無事なる男

敗北と死に至る道を淡々と書いています。

悩みが生み出した傑作。

Mouth To Mouse

Mouth To Mouse

 2月に見たシロップのライブは、今までのシロップ、あるいは五十嵐隆という人のイメージを覆す感動的なものだった。簡単に言うと、「他者と繋がりたい、交わりたい」という欲求が前面に現れたものだった。次のシロップのアルバムはそうしたモードを反映したものになるのかな、と思っていた。
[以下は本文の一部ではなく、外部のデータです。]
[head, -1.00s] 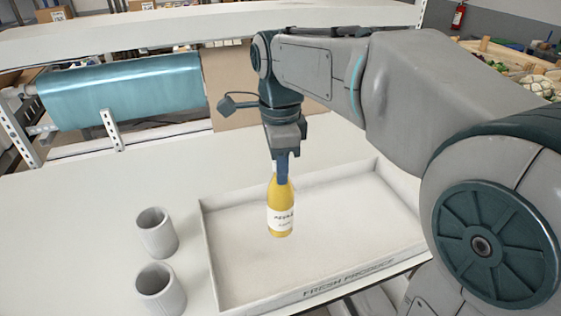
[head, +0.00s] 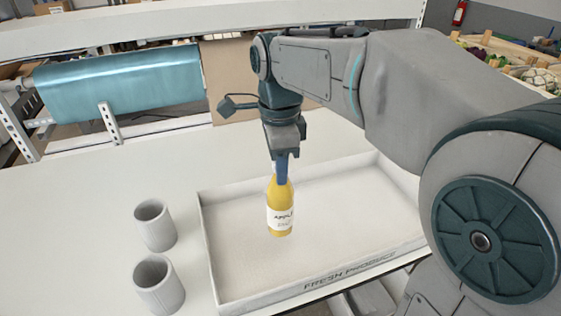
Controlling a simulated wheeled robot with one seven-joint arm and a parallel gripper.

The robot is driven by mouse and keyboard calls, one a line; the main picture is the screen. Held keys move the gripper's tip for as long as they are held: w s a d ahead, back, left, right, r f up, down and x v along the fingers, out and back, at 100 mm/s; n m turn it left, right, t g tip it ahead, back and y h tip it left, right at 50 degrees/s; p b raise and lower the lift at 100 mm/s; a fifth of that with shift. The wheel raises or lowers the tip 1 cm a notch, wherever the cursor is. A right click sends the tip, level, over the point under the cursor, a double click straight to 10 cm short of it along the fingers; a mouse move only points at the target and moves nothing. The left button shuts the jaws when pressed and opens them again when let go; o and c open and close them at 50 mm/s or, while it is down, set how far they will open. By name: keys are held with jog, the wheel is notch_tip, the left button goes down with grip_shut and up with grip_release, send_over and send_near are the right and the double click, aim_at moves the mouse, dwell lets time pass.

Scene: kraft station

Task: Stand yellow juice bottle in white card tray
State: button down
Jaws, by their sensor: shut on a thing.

それは半分正解で半分は外れだった。
 「My song」や「Your eyes closed」のような、ストレートに他者を求め、愛を表現する曲もあれば「うお座」のように愛の欺瞞を白昼の下に晒すような曲もある。あまりにも両極端なものがアルバムの中に混在している。しかしそれはどちらかがウソということではなくて、両方とも五十嵐の中から出てきたリアルな表現であるのでタチが悪い。自分も含めた世の中全てを否定し、そこから見える風景を唯一の希望として描く、その美しき反転。そうしたシロップ王道のテーマは多くのコアなファンを惹きつけて来た(もちろん僕もその一人だ)。五十嵐自身それを自覚しつつも、それだけでは足りないと感じている。客観的に見ても、五十嵐は世の中に広く浸透し得る普遍的で美しいメロディーを作れる才能を持ってしまっている。要するにポップスとして売れるものを残したいという欲求と、それがこれまでのファンを裏切るのではないかという思いが錯綜しているような気がする。結果、このアルバムでは美しい曲はとことん美しく、ネガティブな曲はとことんネガティブに、そして攻撃的になっている(「メリモ」などが典型)。絶望してもし切れず、もはや諦めの境地で乾いた笑顔を引きつらせるかのような濃密なテンションの「夢」も圧倒的だ。前述の「錯綜する思い」を自問自答するかのような(そして、すなわちこのアルバムの裏テーマ曲とも言える)「I・N・M」がアルバム中最も美しく、聞くものの心を惹きつけるであろうことが、このアルバムが傑作であることの証明になっている。アーティストとして悩みながら、不安定な部分を抱えながら作ったものでありながら、シロップ史上最もバランスがよく、その魅力を余す所なく伝えるものになっている。このアルバムの中にある両極端を五十嵐が自覚的に扱うことができるようになると、もっとすさまじい物ができるのか、それともこのバランスが逆に崩れてしまうのか。そんな危うさもある。明らかに五十嵐は現在表現者としてひとつの岐路に立っている。その危ういバランスがもたらした奇跡的な傑作だと思う。